— begin COLLECTED DATA —

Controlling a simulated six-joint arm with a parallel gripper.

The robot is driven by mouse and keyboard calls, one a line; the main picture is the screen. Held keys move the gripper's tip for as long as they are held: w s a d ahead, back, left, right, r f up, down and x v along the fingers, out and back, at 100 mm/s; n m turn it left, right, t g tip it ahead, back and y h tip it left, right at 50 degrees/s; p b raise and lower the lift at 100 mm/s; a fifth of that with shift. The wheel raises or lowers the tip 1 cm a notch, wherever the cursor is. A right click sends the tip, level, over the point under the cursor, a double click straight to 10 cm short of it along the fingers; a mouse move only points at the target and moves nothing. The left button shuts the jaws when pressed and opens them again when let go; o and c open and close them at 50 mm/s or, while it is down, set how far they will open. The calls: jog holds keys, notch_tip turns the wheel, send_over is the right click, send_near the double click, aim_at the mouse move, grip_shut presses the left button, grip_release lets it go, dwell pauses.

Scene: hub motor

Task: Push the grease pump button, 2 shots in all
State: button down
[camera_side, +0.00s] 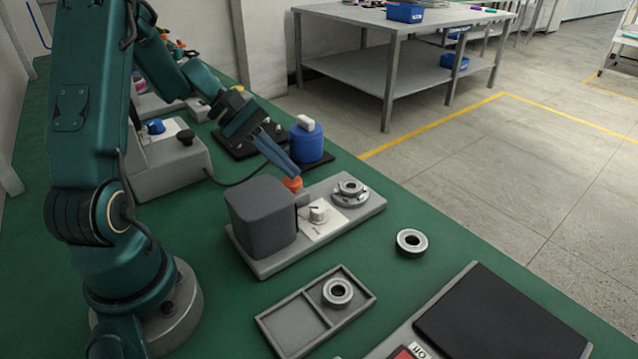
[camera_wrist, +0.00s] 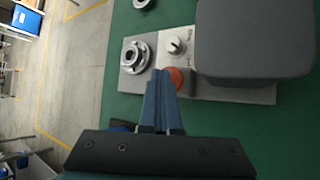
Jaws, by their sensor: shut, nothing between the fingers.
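The orange button (camera_side: 292,184) sits on the back edge of a grey machine (camera_side: 262,215), beside a white panel with a knob (camera_side: 318,213). In the wrist view the orange button (camera_wrist: 177,77) shows as a dome, partly behind my fingers. My gripper (camera_side: 291,174) is shut and empty, pointing down with its tips right at the orange button. In the wrist view my gripper (camera_wrist: 163,76) overlaps the button's left side. I cannot tell whether the tips touch the button or press it.
A metal hub (camera_side: 350,190) sits on the machine's right end. A blue cylinder with a white top (camera_side: 307,142) stands close behind my fingers. A loose ring (camera_side: 411,241) lies on the green table, and a divided tray (camera_side: 290,325) holds another ring (camera_side: 337,291). A black pad (camera_side: 500,325) is front right.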

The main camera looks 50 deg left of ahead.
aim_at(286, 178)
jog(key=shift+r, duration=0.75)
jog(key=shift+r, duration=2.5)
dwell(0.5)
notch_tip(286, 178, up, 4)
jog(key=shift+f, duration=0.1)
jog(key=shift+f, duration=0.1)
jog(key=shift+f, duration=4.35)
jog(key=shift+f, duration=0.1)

— end COLLECTED DATA —

__DIRECTIONS__. Could the lines from the top of the material through the line with "[camera_wrist, +0.00s]" be repeated exactly, pictures left out?

__FULL RESPONSE__.
Controlling a simulated six-joint arm with a parallel gripper.

The robot is driven by mouse and keyboard calls, one a line; the main picture is the screen. Held keys move the gripper's tip for as long as they are held: w s a d ahead, back, left, right, r f up, down and x v along the fingers, out and back, at 100 mm/s; n m turn it left, right, t g tip it ahead, back and y h tip it left, right at 50 degrees/s; p b raise and lower the lift at 100 mm/s; a fifth of that with shift. The wheel raises or lowers the tip 1 cm a notch, wherever the cursor is. A right click sends the tip, level, over the point under the cursor, a double click straight to 10 cm short of it along the fingers; a mouse move only points at the target and moves nothing. The left button shuts the jaws when pressed and opens them again when let go; o and c open and close them at 50 mm/s or, while it is down, set how far they will open. The calls: jog holds keys, notch_tip turns the wheel, send_over is the right click, send_near the double click, aim_at the mouse move, grip_shut presses the left button, grip_release lets it go, dwell pauses.

Scene: hub motor

Task: Push the grease pump button, 2 shots in all
State: button down
[camera_side, +0.00s] 
[camera_wrist, +0.00s] 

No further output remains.